Robot episode records:
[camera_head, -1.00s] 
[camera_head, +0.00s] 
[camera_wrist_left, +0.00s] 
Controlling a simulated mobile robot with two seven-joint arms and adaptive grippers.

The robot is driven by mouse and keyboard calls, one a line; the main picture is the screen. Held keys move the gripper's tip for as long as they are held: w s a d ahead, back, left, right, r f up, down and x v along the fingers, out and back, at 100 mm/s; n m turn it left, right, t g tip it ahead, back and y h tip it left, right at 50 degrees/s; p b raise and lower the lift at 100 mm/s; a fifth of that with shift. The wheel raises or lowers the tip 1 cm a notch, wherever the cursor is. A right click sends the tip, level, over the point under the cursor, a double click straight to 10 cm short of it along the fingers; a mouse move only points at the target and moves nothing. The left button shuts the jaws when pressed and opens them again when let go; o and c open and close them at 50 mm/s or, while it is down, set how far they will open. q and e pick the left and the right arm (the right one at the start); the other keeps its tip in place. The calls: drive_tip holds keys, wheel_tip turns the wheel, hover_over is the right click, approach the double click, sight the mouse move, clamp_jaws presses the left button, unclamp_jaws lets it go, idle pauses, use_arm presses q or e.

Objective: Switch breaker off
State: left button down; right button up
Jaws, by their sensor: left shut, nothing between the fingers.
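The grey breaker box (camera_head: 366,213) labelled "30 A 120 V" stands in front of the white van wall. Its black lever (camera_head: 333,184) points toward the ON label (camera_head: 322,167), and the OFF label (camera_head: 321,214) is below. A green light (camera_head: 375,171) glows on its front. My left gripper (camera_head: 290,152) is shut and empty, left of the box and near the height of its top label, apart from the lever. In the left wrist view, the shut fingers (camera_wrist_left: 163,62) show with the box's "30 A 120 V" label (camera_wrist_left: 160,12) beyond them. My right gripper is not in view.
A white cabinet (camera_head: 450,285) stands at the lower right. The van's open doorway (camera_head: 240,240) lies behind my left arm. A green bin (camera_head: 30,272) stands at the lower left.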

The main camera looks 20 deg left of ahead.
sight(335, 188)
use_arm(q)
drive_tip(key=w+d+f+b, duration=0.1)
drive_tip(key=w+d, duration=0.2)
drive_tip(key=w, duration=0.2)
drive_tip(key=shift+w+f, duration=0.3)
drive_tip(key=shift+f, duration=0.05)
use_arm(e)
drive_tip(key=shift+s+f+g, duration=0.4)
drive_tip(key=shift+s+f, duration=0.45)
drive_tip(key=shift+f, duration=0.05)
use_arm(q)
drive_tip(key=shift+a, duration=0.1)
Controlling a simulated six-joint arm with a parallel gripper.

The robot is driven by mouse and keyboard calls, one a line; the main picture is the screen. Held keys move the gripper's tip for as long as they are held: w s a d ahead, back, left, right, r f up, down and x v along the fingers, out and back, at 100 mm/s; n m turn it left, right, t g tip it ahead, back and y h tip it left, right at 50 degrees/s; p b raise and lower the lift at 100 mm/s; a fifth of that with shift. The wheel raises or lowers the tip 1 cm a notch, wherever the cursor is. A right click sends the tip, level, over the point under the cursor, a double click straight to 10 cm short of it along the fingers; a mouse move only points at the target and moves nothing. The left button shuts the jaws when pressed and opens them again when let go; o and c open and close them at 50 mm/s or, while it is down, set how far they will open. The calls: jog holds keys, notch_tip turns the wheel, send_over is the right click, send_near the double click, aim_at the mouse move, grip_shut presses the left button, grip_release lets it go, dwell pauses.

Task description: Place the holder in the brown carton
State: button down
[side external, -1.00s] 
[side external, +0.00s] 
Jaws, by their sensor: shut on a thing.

**WORK TO COMPLETE**.
In the listing above, find the line with "Objective: Switch breaker off" and the line with "Controlling a simulated six-joint". Output those two lines and every line between them, exactly as written.

**RESULT**.
Objective: Switch breaker off
State: left button down; right button up
Jaws, by their sensor: left shut, nothing between the fingers.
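The grey breaker box (camera_head: 366,213) labelled "30 A 120 V" stands in front of the white van wall. Its black lever (camera_head: 333,184) points toward the ON label (camera_head: 322,167), and the OFF label (camera_head: 321,214) is below. A green light (camera_head: 375,171) glows on its front. My left gripper (camera_head: 290,152) is shut and empty, left of the box and near the height of its top label, apart from the lever. In the left wrist view, the shut fingers (camera_wrist_left: 163,62) show with the box's "30 A 120 V" label (camera_wrist_left: 160,12) beyond them. My right gripper is not in view.
A white cabinet (camera_head: 450,285) stands at the lower right. The van's open doorway (camera_head: 240,240) lies behind my left arm. A green bin (camera_head: 30,272) stands at the lower left.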

The main camera looks 20 deg left of ahead.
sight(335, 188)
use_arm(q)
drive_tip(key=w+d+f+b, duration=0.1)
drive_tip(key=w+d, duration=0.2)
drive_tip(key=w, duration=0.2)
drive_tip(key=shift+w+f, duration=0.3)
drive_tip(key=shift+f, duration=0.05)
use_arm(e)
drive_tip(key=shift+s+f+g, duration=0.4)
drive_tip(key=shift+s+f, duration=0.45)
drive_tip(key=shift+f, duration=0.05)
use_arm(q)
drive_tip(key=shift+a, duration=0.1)
Controlling a simulated six-joint arm with a parallel gripper.

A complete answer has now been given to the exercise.